Shaquille O'Neal is the most powerful force in basketball. The Heat got him from the Lakers and turned in one of the best regular seasons in basketball. 'Nuff said. But the trade wasn't really between the Heat and the Lakers but where the real competition lies -- between California and Florida. For years, each region has been trying to establish itself as the news -- and weirdness -- capital of the world. They had O.J.; we had Elian. They gave the country Ronald Reagan; we gave it the 2000 election. They have the Governator; we have Brother Bush. They've got earthquakes; we have hurricanes. L.A. has the Sunset Strip; SoFla has South Beach. It's inarguable, however, that Cali has taken the lead of late, with the help of that little rascal, Robert Blake, and the Laci Peterson murder. Then the King of Weirdness himself, Michael Jackson, completely stole the show. But just as it looked like South Florida would fall by the wayside, Terry Schiavo stepped up and carried the banner. Go Heat. Best Boxer in Broward

Quiles is in this spot not because he killed a man with his fists, which he did. He is here because he didn't let that horror stop him. It was February 28 last year when Quiles won a 12-round decision over Luis Villalta in Coconut Creek. Villalta went to his dressing room, complained of a headache, and collapsed. He spent four days in a coma and died five hours after his wife and father arrived from Peru. He was 34, the same age as Quiles, and, like Quiles, had two sons. Quiles cried. Drank. Prayed. Nearly retired. Took him two months to return to his Hollywood gym, Warrior's Boxing. But the sport had pulled him from a life of drug and alcohol addiction a decade earlier, and it helped to save him again. Five months after Villalta fell, Quiles returned to the ring, saying, "I don't think I will ever get over it." He won that night. He entered his next bout, in February, as an underdog to a fighter 12 years his junior. Quiles won a split decision. "This has got me closer to myself," he told the Miami Herald after the victory. That fight made Quiles (37-6-3) the second-ranked lightweight in the International Boxing Federation and, further, the rare athlete to recover from a devastating win.
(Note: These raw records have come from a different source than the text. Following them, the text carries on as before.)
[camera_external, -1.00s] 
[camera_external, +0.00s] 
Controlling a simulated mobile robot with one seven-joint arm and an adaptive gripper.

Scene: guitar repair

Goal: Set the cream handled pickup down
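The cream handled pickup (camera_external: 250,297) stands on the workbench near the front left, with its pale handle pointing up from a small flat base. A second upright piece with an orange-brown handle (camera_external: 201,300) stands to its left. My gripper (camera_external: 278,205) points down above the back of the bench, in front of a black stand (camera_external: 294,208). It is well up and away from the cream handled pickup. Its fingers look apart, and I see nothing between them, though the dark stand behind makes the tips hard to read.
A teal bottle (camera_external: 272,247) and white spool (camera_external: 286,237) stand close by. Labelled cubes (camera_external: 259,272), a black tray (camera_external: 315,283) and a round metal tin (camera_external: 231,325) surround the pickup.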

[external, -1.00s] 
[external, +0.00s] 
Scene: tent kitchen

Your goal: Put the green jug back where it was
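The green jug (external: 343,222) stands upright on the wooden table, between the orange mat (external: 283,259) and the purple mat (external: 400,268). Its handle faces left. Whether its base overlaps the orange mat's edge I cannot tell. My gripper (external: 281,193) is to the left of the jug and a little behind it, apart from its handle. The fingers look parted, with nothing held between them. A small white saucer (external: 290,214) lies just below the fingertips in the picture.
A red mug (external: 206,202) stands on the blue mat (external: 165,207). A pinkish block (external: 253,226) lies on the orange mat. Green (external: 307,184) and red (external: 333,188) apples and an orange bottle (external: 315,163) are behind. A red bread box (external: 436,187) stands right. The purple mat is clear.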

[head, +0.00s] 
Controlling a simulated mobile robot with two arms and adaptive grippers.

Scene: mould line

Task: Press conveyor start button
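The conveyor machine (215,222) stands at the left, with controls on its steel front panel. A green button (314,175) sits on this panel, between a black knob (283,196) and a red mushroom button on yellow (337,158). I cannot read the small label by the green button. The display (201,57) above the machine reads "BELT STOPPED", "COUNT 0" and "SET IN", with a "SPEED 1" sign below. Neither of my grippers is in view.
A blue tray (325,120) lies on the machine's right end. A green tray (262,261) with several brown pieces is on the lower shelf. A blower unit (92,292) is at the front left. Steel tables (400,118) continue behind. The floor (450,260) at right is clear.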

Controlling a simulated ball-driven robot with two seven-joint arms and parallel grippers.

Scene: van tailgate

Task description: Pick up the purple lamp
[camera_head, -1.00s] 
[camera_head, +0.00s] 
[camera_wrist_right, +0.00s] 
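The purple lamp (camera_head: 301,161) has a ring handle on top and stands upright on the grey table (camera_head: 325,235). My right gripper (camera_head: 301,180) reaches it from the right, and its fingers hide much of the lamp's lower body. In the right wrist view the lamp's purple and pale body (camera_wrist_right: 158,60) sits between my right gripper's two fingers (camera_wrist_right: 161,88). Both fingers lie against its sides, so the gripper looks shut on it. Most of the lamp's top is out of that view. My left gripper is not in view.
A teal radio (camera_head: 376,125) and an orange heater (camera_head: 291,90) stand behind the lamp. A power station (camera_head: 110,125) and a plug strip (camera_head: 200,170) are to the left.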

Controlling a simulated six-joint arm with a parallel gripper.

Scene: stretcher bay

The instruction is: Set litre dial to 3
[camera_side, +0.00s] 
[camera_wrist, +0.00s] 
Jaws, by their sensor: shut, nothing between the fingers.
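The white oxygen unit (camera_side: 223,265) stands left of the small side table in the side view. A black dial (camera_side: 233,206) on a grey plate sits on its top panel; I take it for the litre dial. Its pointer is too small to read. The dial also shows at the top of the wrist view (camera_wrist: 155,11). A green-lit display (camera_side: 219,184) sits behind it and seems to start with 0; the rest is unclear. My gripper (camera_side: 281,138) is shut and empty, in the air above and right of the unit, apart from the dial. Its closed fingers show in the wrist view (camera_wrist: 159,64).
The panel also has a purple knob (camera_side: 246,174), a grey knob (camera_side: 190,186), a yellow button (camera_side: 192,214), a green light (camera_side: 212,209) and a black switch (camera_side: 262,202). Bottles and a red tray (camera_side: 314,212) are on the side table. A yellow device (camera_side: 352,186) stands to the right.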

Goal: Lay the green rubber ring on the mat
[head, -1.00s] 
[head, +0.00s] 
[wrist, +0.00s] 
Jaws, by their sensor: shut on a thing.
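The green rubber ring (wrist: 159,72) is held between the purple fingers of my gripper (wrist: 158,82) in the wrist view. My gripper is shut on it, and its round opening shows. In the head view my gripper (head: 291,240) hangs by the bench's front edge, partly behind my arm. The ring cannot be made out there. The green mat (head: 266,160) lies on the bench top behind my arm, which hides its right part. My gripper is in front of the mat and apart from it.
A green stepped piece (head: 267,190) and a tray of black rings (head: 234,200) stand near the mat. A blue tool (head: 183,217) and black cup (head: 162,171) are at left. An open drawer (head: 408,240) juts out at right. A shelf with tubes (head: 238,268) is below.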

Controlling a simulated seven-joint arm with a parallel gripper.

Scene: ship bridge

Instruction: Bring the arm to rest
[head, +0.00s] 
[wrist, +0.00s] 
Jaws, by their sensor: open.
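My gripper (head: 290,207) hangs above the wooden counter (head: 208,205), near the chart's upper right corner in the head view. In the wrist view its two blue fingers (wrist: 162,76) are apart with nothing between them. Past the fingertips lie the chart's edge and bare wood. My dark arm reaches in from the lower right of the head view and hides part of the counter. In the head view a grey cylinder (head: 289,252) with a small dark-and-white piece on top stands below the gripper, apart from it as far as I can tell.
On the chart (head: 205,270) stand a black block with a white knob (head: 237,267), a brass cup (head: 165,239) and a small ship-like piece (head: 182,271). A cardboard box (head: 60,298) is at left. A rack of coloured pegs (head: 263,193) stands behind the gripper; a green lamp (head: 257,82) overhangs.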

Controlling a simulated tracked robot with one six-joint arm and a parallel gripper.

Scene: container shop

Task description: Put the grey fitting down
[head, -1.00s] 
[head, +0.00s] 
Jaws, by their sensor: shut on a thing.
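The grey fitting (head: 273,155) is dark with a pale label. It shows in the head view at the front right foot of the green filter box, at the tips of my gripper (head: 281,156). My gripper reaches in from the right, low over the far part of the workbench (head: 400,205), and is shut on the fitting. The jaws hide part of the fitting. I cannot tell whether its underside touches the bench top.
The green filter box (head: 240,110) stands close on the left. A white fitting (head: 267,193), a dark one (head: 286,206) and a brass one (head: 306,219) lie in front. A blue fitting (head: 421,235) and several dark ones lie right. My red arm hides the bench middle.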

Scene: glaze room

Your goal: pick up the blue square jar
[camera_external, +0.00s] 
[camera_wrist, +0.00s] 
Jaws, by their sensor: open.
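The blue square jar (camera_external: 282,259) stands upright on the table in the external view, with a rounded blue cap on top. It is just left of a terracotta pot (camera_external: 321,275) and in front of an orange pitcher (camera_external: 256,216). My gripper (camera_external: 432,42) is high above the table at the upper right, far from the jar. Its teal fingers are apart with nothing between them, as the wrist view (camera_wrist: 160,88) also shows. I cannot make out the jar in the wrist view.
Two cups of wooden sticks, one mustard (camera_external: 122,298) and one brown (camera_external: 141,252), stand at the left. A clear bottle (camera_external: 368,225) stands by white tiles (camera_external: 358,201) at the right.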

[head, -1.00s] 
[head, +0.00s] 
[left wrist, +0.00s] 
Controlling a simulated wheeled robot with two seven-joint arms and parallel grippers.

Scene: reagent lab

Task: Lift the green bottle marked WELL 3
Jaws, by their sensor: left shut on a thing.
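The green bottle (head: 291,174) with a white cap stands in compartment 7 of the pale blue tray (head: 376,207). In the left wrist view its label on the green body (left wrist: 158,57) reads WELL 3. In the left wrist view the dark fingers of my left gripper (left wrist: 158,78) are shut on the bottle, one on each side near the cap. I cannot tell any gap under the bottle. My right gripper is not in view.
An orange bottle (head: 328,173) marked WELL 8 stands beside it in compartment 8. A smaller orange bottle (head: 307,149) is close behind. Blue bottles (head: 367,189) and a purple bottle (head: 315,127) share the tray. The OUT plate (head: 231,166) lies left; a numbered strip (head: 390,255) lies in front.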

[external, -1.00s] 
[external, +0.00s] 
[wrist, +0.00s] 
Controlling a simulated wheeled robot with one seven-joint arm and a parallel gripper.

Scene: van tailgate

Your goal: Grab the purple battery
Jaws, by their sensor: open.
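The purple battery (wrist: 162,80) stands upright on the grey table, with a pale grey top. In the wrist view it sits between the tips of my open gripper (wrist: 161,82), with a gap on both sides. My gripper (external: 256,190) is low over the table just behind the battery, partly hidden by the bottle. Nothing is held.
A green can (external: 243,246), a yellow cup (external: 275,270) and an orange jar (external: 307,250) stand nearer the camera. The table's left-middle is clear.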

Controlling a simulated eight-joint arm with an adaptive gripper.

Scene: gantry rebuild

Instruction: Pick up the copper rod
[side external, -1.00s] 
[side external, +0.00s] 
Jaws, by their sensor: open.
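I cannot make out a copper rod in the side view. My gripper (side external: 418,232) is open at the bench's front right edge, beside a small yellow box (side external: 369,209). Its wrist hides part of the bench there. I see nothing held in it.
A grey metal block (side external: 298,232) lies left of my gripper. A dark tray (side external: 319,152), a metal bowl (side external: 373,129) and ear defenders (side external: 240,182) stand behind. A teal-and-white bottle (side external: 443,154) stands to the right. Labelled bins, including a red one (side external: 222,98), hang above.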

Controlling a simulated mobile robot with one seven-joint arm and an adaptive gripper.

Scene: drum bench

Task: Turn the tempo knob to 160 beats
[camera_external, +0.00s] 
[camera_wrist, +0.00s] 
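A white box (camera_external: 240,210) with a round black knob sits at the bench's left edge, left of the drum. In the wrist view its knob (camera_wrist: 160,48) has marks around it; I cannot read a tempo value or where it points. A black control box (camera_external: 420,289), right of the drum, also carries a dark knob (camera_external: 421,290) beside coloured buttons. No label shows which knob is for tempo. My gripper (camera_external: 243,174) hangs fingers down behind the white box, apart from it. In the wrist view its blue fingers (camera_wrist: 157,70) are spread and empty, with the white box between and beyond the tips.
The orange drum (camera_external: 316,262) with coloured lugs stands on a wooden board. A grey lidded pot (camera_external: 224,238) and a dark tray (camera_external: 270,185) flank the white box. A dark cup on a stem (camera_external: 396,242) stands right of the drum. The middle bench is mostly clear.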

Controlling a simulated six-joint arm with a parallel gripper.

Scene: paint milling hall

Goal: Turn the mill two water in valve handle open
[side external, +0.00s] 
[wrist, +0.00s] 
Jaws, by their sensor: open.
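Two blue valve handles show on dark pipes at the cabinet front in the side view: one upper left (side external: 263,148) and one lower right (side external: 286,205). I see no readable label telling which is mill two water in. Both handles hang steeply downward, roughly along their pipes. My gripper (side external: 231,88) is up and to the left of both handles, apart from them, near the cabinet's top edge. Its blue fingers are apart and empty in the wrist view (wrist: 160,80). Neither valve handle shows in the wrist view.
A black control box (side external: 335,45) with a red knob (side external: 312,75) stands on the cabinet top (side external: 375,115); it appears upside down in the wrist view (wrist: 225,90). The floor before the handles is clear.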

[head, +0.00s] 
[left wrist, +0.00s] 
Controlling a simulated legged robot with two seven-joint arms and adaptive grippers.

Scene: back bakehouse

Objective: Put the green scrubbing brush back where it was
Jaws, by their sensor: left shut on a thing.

To be a great collegiate volleyball player, you don't have to be the scion of an Olympic high jumper and a decathlete, nor for that matter must you spend a childhood playing eight hours of tennis daily at a specialized sports school in Eastern Europe -- but it apparently doesn't hurt. You can imagine Coral Springs High School coach Frank Bumbales' initial thought when he discovered Andonova, noticing her now six-foot-one frame in summer school: So very tall... Through an interpreter, he asked the Bulgarian-born teen to play volleyball, and to the enduring good fortune of Coral Springs and subsequently Florida Atlantic, she assented. In her first year at FAU, the middle blocker was named Atlantic Sun Conference freshman of the year; the next season, she was first-team all-conference; last year, the 22-year-old junior was named conference player of the year as she led the squad to a 21-7 record and a conference title -- its best season ever at the Division I level. The nation's volleyball coaches even made her an honorable mention All-America. Which, come to think of it, is probably the dream of most little girls playing tennis in Bulgaria.